[Source records]
┄┄┄┄┄┄┄┄┄┄
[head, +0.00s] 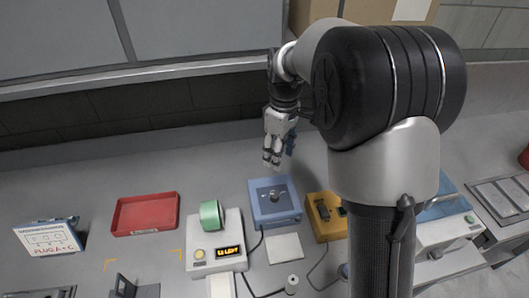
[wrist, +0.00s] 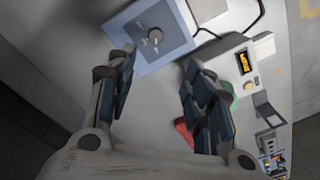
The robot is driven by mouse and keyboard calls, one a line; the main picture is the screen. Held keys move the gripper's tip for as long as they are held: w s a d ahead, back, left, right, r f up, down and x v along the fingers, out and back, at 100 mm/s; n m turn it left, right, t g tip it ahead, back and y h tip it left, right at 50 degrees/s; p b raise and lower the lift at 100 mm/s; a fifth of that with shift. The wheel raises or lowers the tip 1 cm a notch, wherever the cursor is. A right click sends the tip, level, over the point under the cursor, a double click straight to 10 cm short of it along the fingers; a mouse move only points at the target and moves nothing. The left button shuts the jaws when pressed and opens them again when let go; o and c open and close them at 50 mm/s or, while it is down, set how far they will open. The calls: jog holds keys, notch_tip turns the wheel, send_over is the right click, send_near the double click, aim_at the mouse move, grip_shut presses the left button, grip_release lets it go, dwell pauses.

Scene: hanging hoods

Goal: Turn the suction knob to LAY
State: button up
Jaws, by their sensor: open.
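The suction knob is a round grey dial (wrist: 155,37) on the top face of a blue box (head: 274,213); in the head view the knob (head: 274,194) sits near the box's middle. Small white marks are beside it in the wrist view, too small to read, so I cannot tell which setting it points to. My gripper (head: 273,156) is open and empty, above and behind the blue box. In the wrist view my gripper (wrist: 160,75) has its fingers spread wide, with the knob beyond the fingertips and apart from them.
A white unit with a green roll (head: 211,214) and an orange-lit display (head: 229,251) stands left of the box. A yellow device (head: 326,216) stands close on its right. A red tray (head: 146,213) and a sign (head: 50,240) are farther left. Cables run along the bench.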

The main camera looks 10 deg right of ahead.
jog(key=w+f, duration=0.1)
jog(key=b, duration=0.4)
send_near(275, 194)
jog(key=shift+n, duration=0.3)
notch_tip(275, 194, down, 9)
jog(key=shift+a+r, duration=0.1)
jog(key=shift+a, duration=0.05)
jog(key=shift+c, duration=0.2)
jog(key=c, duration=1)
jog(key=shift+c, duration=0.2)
┄┄┄┄┄┄┄┄┄┄
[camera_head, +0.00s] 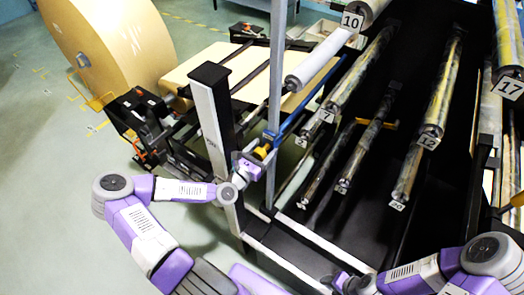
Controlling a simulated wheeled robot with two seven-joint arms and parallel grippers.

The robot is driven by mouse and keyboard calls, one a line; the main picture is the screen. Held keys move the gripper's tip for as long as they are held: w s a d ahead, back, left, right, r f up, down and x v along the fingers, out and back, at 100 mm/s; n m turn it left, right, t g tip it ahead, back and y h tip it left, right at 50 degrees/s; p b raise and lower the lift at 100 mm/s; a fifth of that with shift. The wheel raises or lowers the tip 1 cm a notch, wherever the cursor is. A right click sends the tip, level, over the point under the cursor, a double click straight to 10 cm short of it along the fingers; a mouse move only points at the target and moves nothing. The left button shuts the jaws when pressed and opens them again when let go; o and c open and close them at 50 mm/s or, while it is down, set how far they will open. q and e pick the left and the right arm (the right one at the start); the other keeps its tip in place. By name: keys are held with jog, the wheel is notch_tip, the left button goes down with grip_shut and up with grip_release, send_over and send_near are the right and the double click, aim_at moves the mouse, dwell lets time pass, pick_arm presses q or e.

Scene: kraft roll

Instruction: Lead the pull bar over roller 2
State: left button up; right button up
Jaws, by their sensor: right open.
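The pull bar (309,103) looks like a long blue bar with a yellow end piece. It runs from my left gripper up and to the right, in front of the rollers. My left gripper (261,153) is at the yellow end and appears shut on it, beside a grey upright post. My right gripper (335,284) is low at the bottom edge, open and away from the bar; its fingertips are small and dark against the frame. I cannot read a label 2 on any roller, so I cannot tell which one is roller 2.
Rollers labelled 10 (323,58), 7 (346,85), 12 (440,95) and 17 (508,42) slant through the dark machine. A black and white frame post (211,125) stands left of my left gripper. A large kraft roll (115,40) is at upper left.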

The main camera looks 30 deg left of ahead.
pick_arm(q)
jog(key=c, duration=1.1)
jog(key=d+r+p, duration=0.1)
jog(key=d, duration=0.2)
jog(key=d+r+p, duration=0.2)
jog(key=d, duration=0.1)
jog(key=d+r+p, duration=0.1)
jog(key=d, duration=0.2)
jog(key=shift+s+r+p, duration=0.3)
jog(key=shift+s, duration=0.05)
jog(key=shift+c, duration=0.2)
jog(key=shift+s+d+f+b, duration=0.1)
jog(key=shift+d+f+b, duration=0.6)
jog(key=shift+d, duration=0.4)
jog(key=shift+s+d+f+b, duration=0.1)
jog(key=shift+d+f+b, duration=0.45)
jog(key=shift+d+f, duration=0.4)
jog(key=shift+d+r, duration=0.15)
┄┄┄┄┄┄┄┄┄┄
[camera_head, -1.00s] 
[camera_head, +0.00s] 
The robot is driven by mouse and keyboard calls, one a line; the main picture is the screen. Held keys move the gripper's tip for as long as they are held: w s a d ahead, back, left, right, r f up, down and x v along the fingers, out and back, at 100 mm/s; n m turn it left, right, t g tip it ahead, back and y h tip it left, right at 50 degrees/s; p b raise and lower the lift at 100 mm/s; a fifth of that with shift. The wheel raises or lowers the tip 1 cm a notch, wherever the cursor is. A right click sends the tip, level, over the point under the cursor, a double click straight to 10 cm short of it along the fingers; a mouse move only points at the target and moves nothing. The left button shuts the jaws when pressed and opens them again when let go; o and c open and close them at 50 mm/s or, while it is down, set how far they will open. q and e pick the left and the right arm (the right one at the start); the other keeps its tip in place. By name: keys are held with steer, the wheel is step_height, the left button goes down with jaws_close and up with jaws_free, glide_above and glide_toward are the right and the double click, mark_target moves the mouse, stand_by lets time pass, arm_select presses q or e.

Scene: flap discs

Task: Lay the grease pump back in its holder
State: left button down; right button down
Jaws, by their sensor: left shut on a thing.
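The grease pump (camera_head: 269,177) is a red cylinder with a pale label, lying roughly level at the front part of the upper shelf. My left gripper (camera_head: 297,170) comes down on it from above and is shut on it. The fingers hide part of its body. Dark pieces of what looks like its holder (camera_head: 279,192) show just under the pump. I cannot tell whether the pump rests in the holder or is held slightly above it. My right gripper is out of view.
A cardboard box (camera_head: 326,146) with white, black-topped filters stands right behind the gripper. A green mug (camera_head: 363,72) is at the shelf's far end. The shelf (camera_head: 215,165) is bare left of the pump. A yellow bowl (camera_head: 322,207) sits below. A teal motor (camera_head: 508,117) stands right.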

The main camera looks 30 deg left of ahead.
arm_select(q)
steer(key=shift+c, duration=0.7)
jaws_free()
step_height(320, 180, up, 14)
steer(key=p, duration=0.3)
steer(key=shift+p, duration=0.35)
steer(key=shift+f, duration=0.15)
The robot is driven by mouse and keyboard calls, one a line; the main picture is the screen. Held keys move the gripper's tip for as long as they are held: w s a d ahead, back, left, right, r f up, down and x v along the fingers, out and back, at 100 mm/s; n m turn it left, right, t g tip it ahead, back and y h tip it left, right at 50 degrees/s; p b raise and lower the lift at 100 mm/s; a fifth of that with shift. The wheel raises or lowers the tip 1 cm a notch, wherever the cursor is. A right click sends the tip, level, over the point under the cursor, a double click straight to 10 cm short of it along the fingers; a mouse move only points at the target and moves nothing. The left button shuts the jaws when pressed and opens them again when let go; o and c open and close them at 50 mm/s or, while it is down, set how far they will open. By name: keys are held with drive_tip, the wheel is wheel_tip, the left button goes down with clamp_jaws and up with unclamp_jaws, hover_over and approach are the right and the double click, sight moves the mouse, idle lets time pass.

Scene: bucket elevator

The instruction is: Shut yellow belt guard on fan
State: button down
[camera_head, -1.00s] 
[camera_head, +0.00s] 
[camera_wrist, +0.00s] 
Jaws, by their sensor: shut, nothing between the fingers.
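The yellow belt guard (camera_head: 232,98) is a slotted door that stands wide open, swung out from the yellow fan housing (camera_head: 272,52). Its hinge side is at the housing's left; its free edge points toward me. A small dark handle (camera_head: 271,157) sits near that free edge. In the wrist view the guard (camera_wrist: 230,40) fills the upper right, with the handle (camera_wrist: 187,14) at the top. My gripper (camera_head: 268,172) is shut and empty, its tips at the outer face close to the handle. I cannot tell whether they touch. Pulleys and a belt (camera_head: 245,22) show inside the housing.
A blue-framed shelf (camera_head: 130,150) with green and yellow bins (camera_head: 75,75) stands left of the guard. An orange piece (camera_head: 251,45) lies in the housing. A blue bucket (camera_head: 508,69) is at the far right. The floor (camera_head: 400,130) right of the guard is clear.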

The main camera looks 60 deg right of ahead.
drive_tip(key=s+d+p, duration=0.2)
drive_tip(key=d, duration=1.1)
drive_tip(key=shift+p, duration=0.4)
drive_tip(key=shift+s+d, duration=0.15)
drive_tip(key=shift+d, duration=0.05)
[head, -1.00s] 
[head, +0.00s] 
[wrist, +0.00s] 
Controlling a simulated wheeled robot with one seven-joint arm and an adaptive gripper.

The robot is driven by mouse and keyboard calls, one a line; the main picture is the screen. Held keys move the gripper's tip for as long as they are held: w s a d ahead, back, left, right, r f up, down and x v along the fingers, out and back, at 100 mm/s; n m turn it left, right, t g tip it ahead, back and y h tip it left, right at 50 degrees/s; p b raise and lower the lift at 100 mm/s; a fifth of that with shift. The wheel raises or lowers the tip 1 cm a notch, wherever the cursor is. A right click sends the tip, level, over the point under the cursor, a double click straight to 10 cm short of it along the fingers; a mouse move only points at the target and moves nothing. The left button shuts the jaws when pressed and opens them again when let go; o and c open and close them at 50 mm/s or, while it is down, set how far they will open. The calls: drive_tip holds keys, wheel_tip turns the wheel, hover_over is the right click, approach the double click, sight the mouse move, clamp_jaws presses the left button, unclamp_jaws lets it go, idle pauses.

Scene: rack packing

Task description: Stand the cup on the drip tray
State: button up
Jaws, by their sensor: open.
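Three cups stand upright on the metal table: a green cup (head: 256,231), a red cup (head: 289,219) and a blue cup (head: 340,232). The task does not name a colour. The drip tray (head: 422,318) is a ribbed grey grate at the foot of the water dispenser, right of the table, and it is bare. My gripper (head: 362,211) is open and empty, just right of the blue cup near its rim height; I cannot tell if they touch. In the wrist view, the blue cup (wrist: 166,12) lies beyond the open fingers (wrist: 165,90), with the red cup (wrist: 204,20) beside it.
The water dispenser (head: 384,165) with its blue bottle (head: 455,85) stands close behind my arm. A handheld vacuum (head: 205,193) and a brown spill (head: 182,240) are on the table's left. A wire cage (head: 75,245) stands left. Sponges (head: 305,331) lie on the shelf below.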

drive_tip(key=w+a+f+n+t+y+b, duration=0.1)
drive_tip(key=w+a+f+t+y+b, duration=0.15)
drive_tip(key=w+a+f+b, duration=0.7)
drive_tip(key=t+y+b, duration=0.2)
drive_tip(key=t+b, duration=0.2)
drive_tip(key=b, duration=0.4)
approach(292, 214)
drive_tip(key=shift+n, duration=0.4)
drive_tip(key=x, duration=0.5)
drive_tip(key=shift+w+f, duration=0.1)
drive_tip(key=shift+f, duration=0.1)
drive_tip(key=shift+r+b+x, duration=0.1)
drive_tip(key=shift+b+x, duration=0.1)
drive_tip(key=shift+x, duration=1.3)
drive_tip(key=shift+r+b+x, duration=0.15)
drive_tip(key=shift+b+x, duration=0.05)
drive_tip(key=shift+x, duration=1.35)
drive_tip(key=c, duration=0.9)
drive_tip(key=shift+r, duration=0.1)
┄┄┄┄┄┄┄┄┄┄
[What you need to do] Determine how many lines in the data above contain the string "simulated". Give nothing except the number.

[The result] 2